Closed jarlva closed 4 years ago
hello,
You mean optimizing the model architecture?
yes, it is possible, you need to change the sampler script a bit and pass a policy_kwargs=dict(net_arch=[64,64])
(or layers=
for SAC/DQN...) to the constructor (cf doc).
Thanks Antonin,
Yes, optimizing the model architecture (tensors, layers, etc..) I'm new to SB and tried some things ( https://stable-baselines.readthedocs.io/en/master/guide/custom_policy.html). Yet, it's not clear how exactly to tune the model (via optuna I assume). Would it be possible to get a simple example (like cartpole)?
Much appreciated! Jake
is this what you want?
import numpy as np
from stable_baselines.common.vec_env import SubprocVecEnv
from stable_baselines import PPO2
from stable_baselines.common.policies import MlpLnLstmPolicy
import optuna
n_cpu = 4
def optimize_ppo2(trial):
""" Learning hyperparamters we want to optimise"""
return {
'n_steps': int(trial.suggest_loguniform('n_steps', 16, 2048)),
'gamma': trial.suggest_loguniform('gamma', 0.9, 0.9999),
'learning_rate': trial.suggest_loguniform('learning_rate', 1e-5, 1.),
'ent_coef': trial.suggest_loguniform('ent_coef', 1e-8, 1e-1),
'cliprange': trial.suggest_uniform('cliprange', 0.1, 0.4),
'noptepochs': int(trial.suggest_loguniform('noptepochs', 1, 48)),
'lam': trial.suggest_uniform('lam', 0.8, 1.)
}
def optimize_agent(trial):
""" Train the model and optimise
Optuna maximises the negative log likelihood, so we
need to negate the reward here
"""
model_params = optimize_ppo2(trial)
env = SubprocVecEnv([lambda: gym.make('CartPole-v1') for i in range(n_cpu)])

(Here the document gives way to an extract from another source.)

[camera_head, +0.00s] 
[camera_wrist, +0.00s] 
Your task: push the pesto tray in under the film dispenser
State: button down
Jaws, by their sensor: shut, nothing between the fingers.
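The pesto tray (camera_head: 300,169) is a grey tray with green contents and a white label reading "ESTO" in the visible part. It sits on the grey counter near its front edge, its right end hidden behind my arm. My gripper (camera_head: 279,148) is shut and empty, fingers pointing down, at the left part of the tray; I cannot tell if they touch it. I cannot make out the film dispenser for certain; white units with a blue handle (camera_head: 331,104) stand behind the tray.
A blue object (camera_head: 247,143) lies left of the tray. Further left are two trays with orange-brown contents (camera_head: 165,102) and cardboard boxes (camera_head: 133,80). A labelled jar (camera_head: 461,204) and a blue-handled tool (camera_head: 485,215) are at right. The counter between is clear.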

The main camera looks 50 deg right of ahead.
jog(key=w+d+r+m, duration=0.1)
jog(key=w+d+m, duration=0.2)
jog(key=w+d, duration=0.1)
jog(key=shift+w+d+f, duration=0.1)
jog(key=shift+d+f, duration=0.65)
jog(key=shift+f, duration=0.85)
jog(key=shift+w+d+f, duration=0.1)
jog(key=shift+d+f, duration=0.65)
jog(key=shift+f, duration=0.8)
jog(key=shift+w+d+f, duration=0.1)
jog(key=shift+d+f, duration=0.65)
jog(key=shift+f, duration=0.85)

model = PPO2(MlpLnLstmPolicy, env, verbose=0, nminibatches=1, **model_params)
model.learn(10000)
rewards = []
n_episodes, reward_sum = 0, 0.0
obs = env.reset()
while n_episodes < 4:
action, _ = model.predict(obs)
obs, reward, done, _ = env.step(action)
reward_sum += reward
if done:
rewards.append(reward_sum)
reward_sum = 0.0
n_episodes += 1
obs = env.reset()
last_reward = np.mean(rewards)
trial.report(-1 * last_reward)
return -1 * last_reward
if __name__ == '__main__':
study = optuna.create_study(study_name='cartpol_optuna', storage='sqlite:///params.db', load_if_exists=True)

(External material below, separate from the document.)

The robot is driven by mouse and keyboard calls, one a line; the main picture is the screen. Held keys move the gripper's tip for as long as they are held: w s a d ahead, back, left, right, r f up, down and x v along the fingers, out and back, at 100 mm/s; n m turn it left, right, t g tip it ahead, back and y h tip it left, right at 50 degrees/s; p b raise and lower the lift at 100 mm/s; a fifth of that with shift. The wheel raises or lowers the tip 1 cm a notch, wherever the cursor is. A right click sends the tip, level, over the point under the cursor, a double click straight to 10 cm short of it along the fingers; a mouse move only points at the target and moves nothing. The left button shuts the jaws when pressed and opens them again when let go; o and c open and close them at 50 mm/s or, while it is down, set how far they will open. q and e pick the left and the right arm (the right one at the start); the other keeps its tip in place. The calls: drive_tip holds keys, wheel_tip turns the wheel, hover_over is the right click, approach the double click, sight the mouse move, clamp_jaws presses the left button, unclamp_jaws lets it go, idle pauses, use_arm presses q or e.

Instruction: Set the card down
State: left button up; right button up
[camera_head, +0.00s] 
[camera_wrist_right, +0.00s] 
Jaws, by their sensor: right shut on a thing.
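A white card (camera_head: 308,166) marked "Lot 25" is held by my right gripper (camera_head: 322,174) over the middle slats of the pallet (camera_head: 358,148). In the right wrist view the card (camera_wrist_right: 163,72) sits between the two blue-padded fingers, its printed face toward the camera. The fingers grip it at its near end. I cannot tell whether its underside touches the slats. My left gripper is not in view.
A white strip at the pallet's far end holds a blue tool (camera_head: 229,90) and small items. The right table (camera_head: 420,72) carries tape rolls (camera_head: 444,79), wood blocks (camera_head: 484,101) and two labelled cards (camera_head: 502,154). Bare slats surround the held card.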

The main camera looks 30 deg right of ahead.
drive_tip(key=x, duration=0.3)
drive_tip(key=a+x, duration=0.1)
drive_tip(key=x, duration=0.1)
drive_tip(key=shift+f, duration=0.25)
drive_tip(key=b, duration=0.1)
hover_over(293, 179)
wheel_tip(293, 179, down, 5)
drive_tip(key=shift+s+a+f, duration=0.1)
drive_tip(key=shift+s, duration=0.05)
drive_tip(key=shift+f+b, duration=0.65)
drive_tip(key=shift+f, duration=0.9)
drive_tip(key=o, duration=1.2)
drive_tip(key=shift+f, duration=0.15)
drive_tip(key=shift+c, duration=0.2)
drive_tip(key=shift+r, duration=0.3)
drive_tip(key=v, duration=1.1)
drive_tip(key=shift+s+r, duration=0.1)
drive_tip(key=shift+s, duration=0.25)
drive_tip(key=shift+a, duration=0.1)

study.optimize(optimize_agent, n_trials=1000, n_jobs=1)
Thanks for the script Eunomia! That has been very helpful!
Is there a place to define and tune the tensorflow model layers/tensors? For example, in Keras the model is defined by:
model = Sequential() ; model.add(Dense(32, input_dim=784)) model.add(Activation('relu'))

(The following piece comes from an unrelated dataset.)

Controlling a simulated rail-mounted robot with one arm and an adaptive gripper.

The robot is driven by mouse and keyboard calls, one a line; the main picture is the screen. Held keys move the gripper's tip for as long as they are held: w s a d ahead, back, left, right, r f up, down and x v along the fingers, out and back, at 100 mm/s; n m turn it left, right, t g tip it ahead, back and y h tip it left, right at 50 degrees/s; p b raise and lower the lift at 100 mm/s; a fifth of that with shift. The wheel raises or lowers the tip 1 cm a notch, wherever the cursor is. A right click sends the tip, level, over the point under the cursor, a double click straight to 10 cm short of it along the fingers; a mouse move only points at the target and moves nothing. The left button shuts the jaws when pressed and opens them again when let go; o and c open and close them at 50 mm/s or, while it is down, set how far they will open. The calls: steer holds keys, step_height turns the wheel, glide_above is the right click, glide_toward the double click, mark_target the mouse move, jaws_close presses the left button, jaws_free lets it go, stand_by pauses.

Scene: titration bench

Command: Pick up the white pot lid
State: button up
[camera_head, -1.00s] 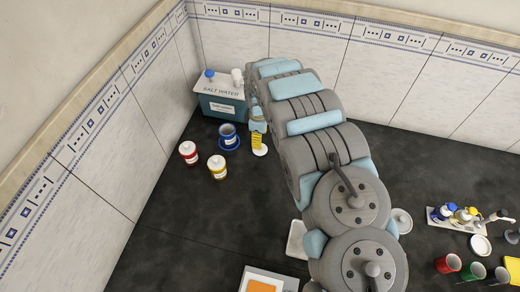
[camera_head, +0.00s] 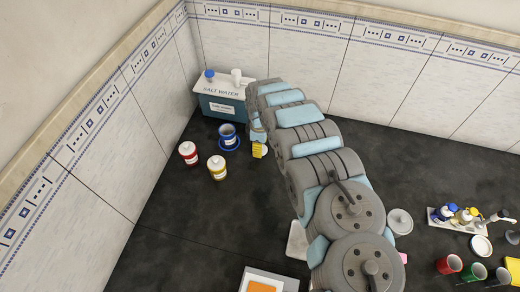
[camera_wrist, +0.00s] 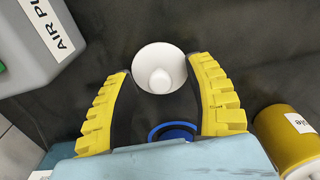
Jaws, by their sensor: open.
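The white pot lid (camera_wrist: 160,62) is a round white disc with a knob, lying on the dark bench. In the wrist view it sits between the two yellow fingertips of my gripper (camera_wrist: 161,74). The fingers are spread, with the lid between their tips; I cannot tell whether they touch it. In the head view my gripper (camera_head: 259,150) hides most of the lid, and only a white sliver shows beside the yellow finger. The open blue pot (camera_head: 228,135) stands just left of my gripper.
A red pot (camera_head: 188,153) and a yellow pot (camera_head: 217,168), both with white lids, stand to the left. A salt water box (camera_head: 222,98) stands behind, near the wall corner. A blue ring (camera_wrist: 172,130) shows partly between my fingers. Bottles and coloured cups are at far right.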

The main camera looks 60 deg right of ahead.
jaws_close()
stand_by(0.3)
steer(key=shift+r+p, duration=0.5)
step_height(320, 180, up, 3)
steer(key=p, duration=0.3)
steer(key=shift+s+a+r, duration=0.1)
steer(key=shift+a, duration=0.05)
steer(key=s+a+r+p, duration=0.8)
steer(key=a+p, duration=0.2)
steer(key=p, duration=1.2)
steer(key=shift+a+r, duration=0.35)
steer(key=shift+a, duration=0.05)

There is something a bit less simple in tensorflow. Now, optimizing the model (tensors/layers and activation) to a specific problem can yield remarkable results/speed-up. To that end, Google came with up with adanet AutoML - a way to automatically find/tune the best tensorflow model (not sure how to apply it in RL). Is there a way to tune model's tensors/layers/activation (maybe by modifying the script above) via optuna (or maybe adanet)?
@jheffez
The code you are looking for (and that @eunomiadev wrote) is here.
Is there a place to define and tune the tensorflow model layers/tensors?
Please read the documentation for that (especially "custom policy" part). A quick example:
model = PPO2('MlpPolicy', 'CartPole-v1', policy_kwargs=dict(net_arch=[256, 256]))
with optuna:
def optimize_ppo2(trial):
""" Learning hyperparamters we want to optimise"""
net_arch = trial.suggest_categorical('net_arch', ['small', 'medium'])
net_arch = {
'small': [dict(pi=[64, 64], vf=[64, 64])],
'medium': [dict(pi=[256, 256], vf=[256, 256])],
}[net_arch]
return {
'policy_kwargs': dict(net_arch=net_arch),
}
I also recommend to read optuna documentation, you should find an answer to your questions ;)
Thanks again! I'll check it out.
I understand that there is a way to tune hyperparameter. Is there a way to tune the actual model (number of layers and tensors)? If not, is it possible to integrate something like adanet?